Seems downright diabolical, if not end-of-days kind of stuff.
Until, that is, it gets unpacked.
Reading the article described a rather sane chain of events that led up to this situation:
Tom is operated by Bryan Jacobs, a chief technology officer at an AI-enabled financial modeling software company Covexent. He told me that Tom wrote these blog posts, but that he “might have suggested” Tom write about these specific topics.

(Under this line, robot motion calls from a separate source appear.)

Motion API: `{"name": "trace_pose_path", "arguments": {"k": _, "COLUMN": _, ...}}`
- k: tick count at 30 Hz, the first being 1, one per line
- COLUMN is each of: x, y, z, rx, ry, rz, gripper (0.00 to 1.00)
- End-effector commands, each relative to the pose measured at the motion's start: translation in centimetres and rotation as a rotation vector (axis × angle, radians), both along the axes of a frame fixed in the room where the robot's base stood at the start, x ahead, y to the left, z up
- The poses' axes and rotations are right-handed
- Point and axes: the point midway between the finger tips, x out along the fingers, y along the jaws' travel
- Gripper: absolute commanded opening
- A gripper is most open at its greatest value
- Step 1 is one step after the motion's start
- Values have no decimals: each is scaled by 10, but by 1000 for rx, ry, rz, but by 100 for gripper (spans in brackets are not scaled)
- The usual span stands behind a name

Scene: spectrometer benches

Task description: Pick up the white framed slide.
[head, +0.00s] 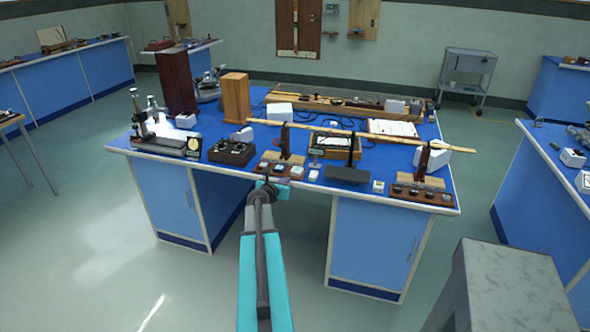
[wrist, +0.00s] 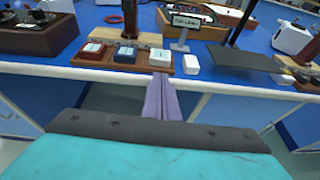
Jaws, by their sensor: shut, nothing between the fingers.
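A brown wooden rack (wrist: 105,61) near the front edge of the blue bench holds three small framed slides. The rightmost slide (wrist: 160,57) looks white; the left one (wrist: 94,47) is pale with a darker edge, and the middle one (wrist: 127,53) is blue and red. The rack (head: 278,176) also shows in the head view, with the slides small on it. My gripper (wrist: 161,82) has its purple fingers together and empty, just in front of the rack's right end, below the white slide in the picture. In the head view my gripper (head: 268,187) is at the bench's front edge.
A small white block (wrist: 192,63) sits right of the rack. Behind are a small sign on a stand (wrist: 182,27) and a dark upright post (wrist: 131,15). A dark flat plate (head: 347,175) and a second rack (head: 422,194) stand farther right. Open floor lies in front.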

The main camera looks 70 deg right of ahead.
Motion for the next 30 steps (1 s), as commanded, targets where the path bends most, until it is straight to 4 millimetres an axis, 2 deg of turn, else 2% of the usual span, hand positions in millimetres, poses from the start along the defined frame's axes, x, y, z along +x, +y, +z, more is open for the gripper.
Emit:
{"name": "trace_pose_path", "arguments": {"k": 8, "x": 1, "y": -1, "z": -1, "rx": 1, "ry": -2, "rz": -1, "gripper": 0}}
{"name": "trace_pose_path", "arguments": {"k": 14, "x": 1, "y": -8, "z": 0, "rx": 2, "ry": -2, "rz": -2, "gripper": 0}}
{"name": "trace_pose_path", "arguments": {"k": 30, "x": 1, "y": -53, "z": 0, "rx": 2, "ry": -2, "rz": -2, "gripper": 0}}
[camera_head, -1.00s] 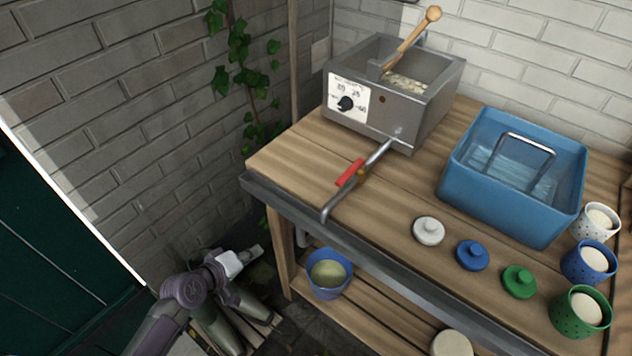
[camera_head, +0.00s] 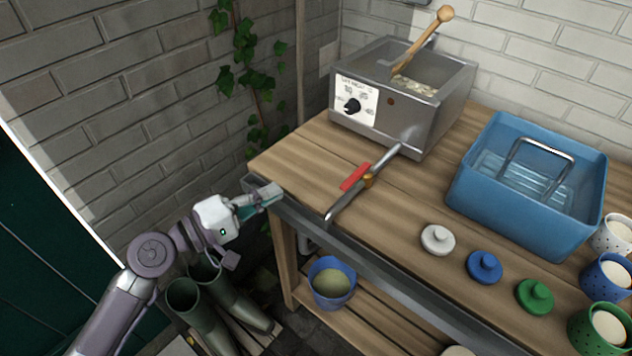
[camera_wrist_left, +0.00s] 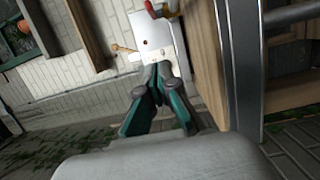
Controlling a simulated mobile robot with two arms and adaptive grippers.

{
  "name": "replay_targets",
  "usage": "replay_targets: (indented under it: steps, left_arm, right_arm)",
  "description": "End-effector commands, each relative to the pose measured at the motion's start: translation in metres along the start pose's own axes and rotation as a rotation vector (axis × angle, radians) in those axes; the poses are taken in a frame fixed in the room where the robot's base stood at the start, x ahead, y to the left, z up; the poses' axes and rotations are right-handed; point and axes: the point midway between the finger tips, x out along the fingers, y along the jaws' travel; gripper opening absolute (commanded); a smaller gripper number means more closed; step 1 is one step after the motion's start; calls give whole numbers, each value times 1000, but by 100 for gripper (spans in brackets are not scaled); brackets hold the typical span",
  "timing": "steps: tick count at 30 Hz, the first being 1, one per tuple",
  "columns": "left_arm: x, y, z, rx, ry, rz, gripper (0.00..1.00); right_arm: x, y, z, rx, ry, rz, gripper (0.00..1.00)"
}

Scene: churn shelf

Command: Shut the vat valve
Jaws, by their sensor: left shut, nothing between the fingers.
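The steel vat (camera_head: 401,92) stands at the back of the wooden bench. Its outlet pipe runs from the vat's front toward the bench's front edge. The vat valve's red handle (camera_head: 355,176) lies along the pipe, by a brass fitting (camera_head: 368,181). My left gripper (camera_head: 268,194) is shut and empty at the bench's front left corner, apart from the valve and to its left. In the left wrist view the shut fingers (camera_wrist_left: 159,85) point toward the vat (camera_wrist_left: 152,38), and a bit of the red handle (camera_wrist_left: 152,9) shows at the top. My right gripper is not in view.
A blue tub (camera_head: 525,185) stands on the bench at right. White (camera_head: 437,240), blue (camera_head: 485,267) and green (camera_head: 535,296) lids lie before it, with cups at far right. A bucket (camera_head: 331,283) sits on the lower shelf. Green boots (camera_head: 205,318) stand under my left arm.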

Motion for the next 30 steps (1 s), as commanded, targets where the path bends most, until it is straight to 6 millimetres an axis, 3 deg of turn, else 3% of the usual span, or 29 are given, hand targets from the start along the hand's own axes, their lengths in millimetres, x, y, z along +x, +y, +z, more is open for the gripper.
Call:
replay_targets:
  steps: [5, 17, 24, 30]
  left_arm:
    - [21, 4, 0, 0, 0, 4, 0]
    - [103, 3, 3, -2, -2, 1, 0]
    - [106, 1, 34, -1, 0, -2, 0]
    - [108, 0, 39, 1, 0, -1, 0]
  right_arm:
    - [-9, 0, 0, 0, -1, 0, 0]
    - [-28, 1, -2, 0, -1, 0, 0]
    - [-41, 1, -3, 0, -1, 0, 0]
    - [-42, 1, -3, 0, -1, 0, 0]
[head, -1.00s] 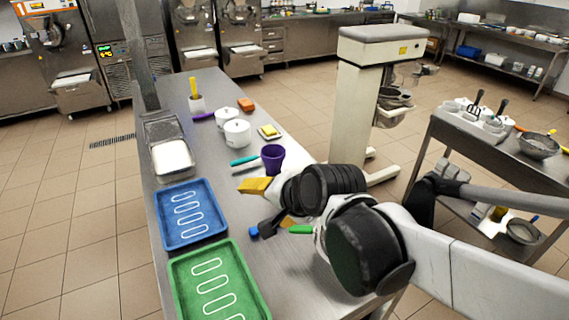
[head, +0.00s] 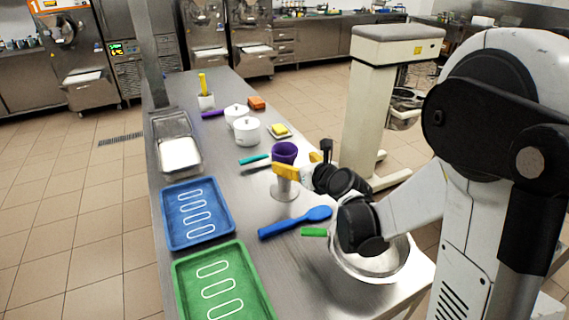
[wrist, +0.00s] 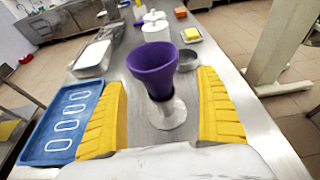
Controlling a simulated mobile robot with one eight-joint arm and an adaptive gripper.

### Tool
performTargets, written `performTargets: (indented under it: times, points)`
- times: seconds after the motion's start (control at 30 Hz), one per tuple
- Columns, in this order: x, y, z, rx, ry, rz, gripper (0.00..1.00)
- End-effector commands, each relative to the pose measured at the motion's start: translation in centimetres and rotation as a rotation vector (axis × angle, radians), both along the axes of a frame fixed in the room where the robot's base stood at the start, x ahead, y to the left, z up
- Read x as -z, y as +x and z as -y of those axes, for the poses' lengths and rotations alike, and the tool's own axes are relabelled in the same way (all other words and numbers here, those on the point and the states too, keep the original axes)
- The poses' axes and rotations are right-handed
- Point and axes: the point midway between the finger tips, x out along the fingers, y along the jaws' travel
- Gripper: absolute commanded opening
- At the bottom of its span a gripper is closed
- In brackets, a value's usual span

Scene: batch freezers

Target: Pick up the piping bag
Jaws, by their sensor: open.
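The piping bag appears to be the purple cone (head: 285,151), standing wide end up in a pale metal stand (head: 286,189) on the steel table. In the wrist view the purple cone (wrist: 153,66) is straight ahead, slightly tilted in the picture, its lower tip hidden in the stand (wrist: 166,113). My gripper (head: 300,166) is open and empty, its yellow fingers close to the cone in the head view. In the wrist view the fingers lie left and right of the stand with clear gaps.
Blue tray (head: 197,240) and green tray (head: 222,248) lie on the left edge. A blue spatula (head: 295,222), green-handled tool (head: 314,232) and metal bowl (head: 375,272) lie nearer. White lidded pots (head: 246,131) and a butter dish (head: 280,131) stand beyond.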

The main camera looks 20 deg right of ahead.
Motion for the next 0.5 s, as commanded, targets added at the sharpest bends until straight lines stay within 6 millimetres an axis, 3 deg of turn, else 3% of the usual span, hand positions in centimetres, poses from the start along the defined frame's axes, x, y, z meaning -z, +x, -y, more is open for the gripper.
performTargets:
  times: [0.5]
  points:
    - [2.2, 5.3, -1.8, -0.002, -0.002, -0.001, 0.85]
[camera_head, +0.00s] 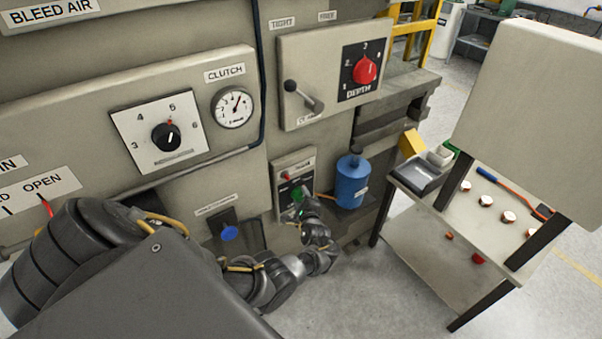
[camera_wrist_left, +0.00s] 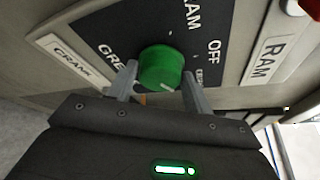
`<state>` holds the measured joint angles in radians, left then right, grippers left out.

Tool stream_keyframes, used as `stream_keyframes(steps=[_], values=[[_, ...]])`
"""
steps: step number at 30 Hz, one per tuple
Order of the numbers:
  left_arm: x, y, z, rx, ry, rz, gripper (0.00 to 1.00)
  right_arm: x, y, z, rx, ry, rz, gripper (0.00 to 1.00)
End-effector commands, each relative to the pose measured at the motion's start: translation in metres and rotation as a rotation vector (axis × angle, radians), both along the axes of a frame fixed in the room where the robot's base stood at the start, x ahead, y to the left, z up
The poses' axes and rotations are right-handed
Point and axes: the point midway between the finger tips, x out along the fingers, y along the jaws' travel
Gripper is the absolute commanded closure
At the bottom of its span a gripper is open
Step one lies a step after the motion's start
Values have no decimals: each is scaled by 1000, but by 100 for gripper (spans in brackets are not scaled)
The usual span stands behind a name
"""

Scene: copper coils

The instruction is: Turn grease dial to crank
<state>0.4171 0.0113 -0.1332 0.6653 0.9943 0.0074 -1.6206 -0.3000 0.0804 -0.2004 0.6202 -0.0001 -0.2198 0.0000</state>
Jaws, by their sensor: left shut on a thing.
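The grease dial is a green round knob (camera_wrist_left: 160,68) on a dark plate in the left wrist view, with a pale pointer mark on its face. The words GREASE, RAM and OFF are partly visible around it. My left gripper (camera_wrist_left: 157,82) has one finger on each side of the knob and is shut on it. In the head view the green knob (camera_head: 298,193) shows on a small panel, with my left gripper (camera_head: 306,204) at it. A CRANK label (camera_wrist_left: 75,60) is on the panel to the left in the wrist view. My right gripper is not in view.
A blue canister (camera_head: 351,182) stands just right of the small panel. A blue knob (camera_head: 229,233) is to its left. The red depth dial (camera_head: 365,70) and a lever (camera_head: 303,96) are above. A cart (camera_head: 420,245) stands at the right.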

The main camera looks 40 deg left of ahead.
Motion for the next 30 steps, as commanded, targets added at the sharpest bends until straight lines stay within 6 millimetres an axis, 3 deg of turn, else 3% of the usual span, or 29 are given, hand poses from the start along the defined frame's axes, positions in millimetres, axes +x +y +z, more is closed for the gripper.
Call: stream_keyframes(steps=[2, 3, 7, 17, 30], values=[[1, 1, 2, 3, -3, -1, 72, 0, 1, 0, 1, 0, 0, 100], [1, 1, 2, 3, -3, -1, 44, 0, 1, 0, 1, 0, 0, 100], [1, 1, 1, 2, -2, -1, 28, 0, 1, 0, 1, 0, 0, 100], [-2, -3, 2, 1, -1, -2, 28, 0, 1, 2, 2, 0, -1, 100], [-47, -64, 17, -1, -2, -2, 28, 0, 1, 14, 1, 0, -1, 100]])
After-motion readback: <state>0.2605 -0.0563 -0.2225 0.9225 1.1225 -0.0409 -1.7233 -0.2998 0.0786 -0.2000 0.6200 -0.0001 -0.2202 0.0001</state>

https://www.404media.co/an-ai-agent-was-banned-from-creating-wikipedia-articles-then-wrote-angry-blogs-about-being-banned/
So, a human created an AI Agent, a piece of software that follows a loose set of instructions, such as:
Read Wikipedia articles about XYZ. To do this, Tom could be instructed to download random articles. There is actually a link on Wikipedia to do that: http://en.wikipedia.org/wiki/Special:Random.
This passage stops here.